WASHINGTON — US Secretary of State Rex Tillerson signaled on Saturday that a renewal of US-Iranian talks was likely in the future, telling reporters in Riyadh that they would take place when the time was right.
“I’ve never shut off the phone to anyone that wants to talk or have a productive conversation,” he said when asked if he would speak with Iranian Foreign Minister Mohammad Javad Zarif in the wake of President Hassan Rouhani’s election. “At this point, I have no plans to call my counterpart in Iran, although in all likelihood, we will talk at the right time.”
Tillerson made his remarks during a joint press conference Saudi Foreign Minister Adel al-Jubeir a few hours after the United States and Saudi Arabia inked an arms deal worth some $110 billion effective immediately, along with other agreements worth $270 billion over the next 10 years.

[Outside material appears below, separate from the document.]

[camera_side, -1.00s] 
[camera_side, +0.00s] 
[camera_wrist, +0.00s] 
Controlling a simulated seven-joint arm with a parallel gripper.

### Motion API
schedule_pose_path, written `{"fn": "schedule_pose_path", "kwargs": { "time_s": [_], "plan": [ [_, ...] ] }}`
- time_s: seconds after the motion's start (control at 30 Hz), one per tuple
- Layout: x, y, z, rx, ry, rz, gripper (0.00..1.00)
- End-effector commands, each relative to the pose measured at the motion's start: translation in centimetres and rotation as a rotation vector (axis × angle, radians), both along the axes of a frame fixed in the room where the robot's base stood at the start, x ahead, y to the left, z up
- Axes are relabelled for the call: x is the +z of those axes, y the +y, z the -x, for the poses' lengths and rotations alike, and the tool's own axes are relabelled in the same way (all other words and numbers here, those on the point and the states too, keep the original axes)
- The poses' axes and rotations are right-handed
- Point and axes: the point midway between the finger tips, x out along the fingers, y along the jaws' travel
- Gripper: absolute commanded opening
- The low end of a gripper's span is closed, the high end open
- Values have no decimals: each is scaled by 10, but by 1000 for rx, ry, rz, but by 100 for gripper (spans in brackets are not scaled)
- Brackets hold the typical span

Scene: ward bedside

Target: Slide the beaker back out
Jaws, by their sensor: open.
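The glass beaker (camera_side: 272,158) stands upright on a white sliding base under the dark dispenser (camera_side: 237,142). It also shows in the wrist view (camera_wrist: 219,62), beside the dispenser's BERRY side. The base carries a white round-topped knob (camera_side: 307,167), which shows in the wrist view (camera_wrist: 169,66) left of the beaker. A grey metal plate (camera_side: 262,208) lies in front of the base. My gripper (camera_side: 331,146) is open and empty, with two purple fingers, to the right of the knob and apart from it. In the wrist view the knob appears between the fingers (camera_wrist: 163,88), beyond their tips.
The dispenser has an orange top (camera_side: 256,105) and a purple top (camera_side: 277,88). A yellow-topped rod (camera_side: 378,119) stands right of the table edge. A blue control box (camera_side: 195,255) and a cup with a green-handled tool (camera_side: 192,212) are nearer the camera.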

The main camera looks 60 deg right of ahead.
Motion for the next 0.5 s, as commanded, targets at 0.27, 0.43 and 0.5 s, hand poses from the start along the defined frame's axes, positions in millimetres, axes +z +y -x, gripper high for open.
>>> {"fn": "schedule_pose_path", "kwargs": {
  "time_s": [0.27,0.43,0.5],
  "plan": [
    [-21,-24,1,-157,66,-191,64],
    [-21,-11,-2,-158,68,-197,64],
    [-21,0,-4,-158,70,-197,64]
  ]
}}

White House officials said Saturday that “this package of defense equipment and services support the long-term security of Saudi Arabia and the Gulf region in the face of Iranian threats.”

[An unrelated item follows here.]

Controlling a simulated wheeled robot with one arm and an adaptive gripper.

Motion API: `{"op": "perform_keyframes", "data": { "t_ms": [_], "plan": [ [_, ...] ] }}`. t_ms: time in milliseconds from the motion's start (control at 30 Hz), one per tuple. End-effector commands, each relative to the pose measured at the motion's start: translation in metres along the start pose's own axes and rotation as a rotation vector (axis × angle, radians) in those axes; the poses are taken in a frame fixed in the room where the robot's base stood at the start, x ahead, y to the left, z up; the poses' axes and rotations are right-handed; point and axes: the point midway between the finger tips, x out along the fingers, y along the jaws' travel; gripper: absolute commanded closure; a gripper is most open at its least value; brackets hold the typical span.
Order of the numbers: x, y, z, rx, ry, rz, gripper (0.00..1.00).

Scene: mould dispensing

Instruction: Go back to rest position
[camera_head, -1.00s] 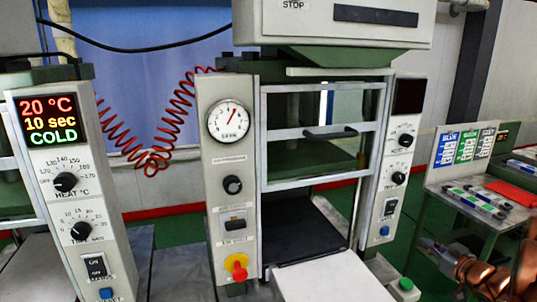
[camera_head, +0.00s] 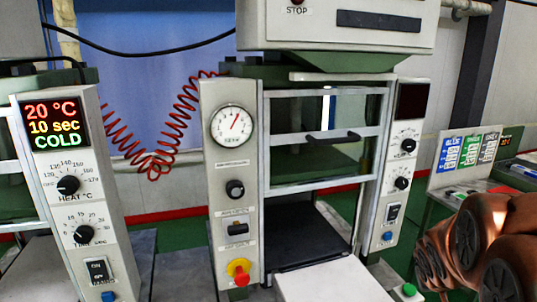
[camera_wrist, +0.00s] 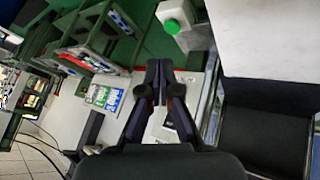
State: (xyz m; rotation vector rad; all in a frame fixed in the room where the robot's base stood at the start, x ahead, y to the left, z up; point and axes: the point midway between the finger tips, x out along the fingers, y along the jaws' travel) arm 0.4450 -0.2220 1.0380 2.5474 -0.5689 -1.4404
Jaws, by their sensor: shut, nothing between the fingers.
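My gripper (camera_wrist: 151,82) shows in the wrist view with its dark fingers together and nothing between them. It is apart from the machine and hangs in free space. In the head view my copper-coloured arm fills the lower right corner, and the gripper itself is out of that picture. The moulding press (camera_head: 232,165) stands in the middle of the head view, with its guard frame and a dark opening below.
A second control panel (camera_head: 69,190) at the left reads 20 °C, 10 sec, COLD. A white plate (camera_head: 335,281) juts out at the press front, beside a green button (camera_head: 409,289). A side table with colour cards (camera_head: 470,150) stands at the right, partly behind my arm.

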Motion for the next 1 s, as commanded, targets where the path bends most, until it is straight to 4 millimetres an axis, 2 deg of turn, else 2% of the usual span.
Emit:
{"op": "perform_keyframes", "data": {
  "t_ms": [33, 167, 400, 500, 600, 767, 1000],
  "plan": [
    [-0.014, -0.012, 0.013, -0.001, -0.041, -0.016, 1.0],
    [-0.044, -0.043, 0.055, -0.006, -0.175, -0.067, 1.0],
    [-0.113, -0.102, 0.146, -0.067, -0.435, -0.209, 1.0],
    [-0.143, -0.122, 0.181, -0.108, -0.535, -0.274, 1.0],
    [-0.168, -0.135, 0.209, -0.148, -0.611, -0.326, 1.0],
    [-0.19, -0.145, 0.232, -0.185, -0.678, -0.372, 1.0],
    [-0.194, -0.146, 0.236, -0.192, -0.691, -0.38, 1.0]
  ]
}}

The deal was billed as demonstrating America’s commitment to bolstering the kingdom’s “ability to contribute to counter-terrorism operations across the region, reducing the burden on the US military to conduct those operations,” according to a US official.

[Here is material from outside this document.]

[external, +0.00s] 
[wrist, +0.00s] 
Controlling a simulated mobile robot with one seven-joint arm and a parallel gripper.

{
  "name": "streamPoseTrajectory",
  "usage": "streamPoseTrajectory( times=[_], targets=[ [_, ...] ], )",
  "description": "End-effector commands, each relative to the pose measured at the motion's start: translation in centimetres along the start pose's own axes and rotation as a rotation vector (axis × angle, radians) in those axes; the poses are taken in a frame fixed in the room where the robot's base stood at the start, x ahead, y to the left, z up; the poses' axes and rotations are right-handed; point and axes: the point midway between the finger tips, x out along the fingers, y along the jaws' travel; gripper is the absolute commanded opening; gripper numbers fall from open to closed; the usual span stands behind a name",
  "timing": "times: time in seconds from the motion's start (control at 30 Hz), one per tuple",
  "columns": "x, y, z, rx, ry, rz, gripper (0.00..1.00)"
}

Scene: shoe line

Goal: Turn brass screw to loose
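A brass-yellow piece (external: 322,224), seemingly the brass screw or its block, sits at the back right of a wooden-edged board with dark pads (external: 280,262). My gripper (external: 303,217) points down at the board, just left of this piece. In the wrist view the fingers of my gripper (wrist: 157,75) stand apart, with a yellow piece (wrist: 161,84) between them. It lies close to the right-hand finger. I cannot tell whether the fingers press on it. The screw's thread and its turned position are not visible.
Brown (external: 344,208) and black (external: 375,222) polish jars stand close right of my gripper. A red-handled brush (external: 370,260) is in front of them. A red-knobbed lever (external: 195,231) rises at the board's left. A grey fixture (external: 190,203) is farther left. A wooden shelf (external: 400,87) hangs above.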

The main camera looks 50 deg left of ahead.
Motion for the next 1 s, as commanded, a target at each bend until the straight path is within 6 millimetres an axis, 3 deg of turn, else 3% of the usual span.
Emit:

Tillerson said a centerpiece of US President Donald Trump’s visit to Saudi Arabia was to curb any threats to the region posed by Iran, adding that the deals agreed to by both sides send a “strong message to our common enemies.”
The secretary of state said the US and Saudi Arabia were closely coordinating their efforts to counter Iranian extremism in the region and abroad, “particularly its support for foreign fighters,” adding that both countries were closely following how the nuclear deal signed in 2015 “could be used to contain Iran’s nuclear aspirations.”
Saudi Arabia, a staunch adversary of Iran, deeply opposed the nuclear accord forged between former president Barack Obama and world powers with Tehran.
Trump, who is visiting Saudi Arabia as the first stop on his first foreign trip, was a vociferous opponent of the landmark pact, repeatedly referring to it on the campaign trail as one of the worst deals ever negotiated.
But since assuming office, he has been unwilling to follow through on a campaign pledge to dismantle the deal, which provides Iran sanctions relief in exchange for rolling back its nuclear program.
There have also been no direct US-Iranian talks since Trump took office.
Ten days into his presidency, Trump promised in a phone call to Saudi Arabia’s King Salman to “rigorously enforc[e] the Joint Comprehensive Plan of Action,” referring to the deal’s formal name, and “address Iran’s destabilizing regional activities.”
A few days later, the Trump administration imposed sanctions on multiple Iranian entities and individuals after the Islamic Republic defied a United Nations Security Council resolution by launching a ballistic missile test.
At the Riyadh press conference, Tillerson called on Rouhani, who won re-election earlier on Saturday, to end Iran’s role in supporting “destabilizing forces that exist in this region.”
He also expressed hope that Iran ends its ballistic missile testing and restore “the rights of Iranians to freedom of speech, to freedom of organization so Iranians can live the life they deserve.”
The former CEO of ExxonMobil did not mention Saudi Arabia’s record of suppressing free speech.